Required task: Nothing but the lines from the one containing "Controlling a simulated" down to the one containing "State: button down", both included, should be echoed, and each exactly as it stands.

Data excerpt:

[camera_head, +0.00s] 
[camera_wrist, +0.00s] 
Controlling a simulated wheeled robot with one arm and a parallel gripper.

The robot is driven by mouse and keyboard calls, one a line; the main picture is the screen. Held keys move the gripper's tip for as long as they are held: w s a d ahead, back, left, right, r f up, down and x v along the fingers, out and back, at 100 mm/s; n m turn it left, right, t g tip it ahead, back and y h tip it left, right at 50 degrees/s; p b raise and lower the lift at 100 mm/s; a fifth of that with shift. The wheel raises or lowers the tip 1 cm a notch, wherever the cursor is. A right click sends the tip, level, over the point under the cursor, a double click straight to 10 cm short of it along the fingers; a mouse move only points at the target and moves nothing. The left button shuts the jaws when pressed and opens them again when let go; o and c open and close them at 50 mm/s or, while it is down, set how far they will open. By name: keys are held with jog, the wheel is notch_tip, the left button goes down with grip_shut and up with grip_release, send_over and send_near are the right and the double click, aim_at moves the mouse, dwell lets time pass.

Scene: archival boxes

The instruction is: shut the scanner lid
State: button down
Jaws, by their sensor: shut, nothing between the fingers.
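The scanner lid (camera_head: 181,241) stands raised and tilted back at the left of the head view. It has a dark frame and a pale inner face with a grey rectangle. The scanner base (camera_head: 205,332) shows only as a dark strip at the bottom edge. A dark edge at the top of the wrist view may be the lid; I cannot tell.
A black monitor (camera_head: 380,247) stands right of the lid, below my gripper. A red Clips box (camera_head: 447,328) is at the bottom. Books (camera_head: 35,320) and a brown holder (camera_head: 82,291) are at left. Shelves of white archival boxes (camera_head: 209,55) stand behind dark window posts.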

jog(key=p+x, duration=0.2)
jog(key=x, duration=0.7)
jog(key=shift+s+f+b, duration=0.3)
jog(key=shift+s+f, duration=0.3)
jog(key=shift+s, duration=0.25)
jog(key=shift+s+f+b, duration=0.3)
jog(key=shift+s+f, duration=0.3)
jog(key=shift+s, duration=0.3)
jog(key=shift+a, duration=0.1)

Result of the exercise:
Controlling a simulated wheeled robot with one arm and a parallel gripper.

The robot is driven by mouse and keyboard calls, one a line; the main picture is the screen. Held keys move the gripper's tip for as long as they are held: w s a d ahead, back, left, right, r f up, down and x v along the fingers, out and back, at 100 mm/s; n m turn it left, right, t g tip it ahead, back and y h tip it left, right at 50 degrees/s; p b raise and lower the lift at 100 mm/s; a fifth of that with shift. The wheel raises or lowers the tip 1 cm a notch, wherever the cursor is. A right click sends the tip, level, over the point under the cursor, a double click straight to 10 cm short of it along the fingers; a mouse move only points at the target and moves nothing. The left button shuts the jaws when pressed and opens them again when let go; o and c open and close them at 50 mm/s or, while it is down, set how far they will open. By name: keys are held with jog, the wheel is notch_tip, the left button goes down with grip_shut and up with grip_release, send_over and send_near are the right and the double click, aim_at moves the mouse, dwell lets time pass.

Scene: archival boxes

The instruction is: shut the scanner lid
State: button down

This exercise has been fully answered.